In Birmingham, before landing, the crowd cheered excitedly when the air traffic controllers offered to route Concorde, commanded by Les Brodie, over the airport at 2500ft and this was agreed to by the crew. The aircraft then flew over the city centre before circling into landing to be met by civic and business leaders from Birmingham and Solihull.
The dignitaries toured the aircraft and met the crew before she was refuelled and catered for the return flight which was commanded by pilot Andy Mills. On-board Concorde Alpha-Charlie were 66 competition winners, who were taken on a flight via the Bay of Biscay. Another 66 were on the return leg.
Alpha-Echo was on duty to carry out the same flight via the Bay of Biscay to Belfast, this time with Mike Bannister on the flight deck.

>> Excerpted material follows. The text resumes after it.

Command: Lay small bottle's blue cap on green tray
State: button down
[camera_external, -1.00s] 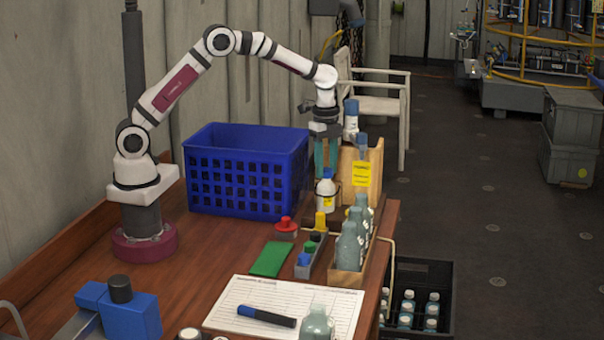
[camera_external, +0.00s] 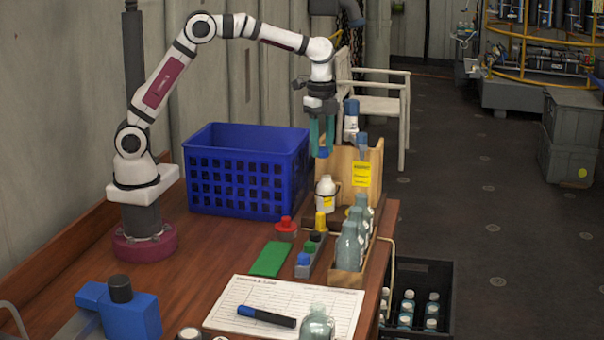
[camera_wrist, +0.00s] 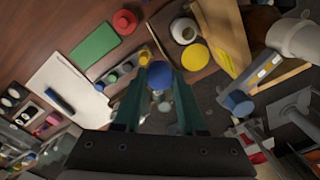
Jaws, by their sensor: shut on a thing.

British Airways said it wanted as many people as possible to experience supersonic travel before Concorde retires on Friday.
Martin George, British Airways director of marketing, said: "This is the very last chance many people will have to see Concorde fly and we are delighted that it is visiting all the capital cities in England, Scotland, Northern Ireland and Wales."
"People on the ground can say their own personal goodbyes and, of course, those travelling as passengers on the last flights will have become part of history.''
Among those on board G-BOAE were a number of VIPs, corporate customers, invited guests, and the 20 Northern Ireland prizewinners in the British Airways Concorde competition.
All the airport tour stops have been congratulated by the public who turned out to wish Concorde farewell for their excellent organisation to ensure everyone got a good view of the aircraft. One Concorde regular commented that "it was a shame Heathrow airport had not taken a leaf out of Birmingham's book and make sure everyone was catered for, rather than turning people away and towing off their cars to the police pound."
This website will fully detail these flights soon on the BA tour page.
As the farewell tour passed the halfway point, British Airways has again been forced to postpone its long-awaited announcement on the final homes for its Concorde fleet, after initially telling the media it would announce them this week, possibly on the 23rd or 24th.
The delay is understood to be caused by an ongoing legal wrangle with potential sites that will see the aircraft maintained by the museum, but owned by BA.
BA is still refusing to officially confirm any details surrounding the retirement plan for its fleet of seven Concordes.
Richard Goodfellow, a BA spokesman, said: "We have always wanted to announce all seven homes together - and that is still our intention. There are some complex legal issues involved with this, and therefore it is likely that the announcement will be made some time next week rather than this week as we had previously said."
It had been expected that Filton - where Concorde was designed, built and tested - would be named as one of the museum locations tomorrow or on Friday. However, that will now not happen until next week at the earliest, which could mean the date for its arrival at the north Bristol aerodrome could be pushed further towards the end of November.
But it is known that this latest setback has led to Airbus having to put on hold a number of plans it had in place for a high-profile celebration to mark the plane's homecoming.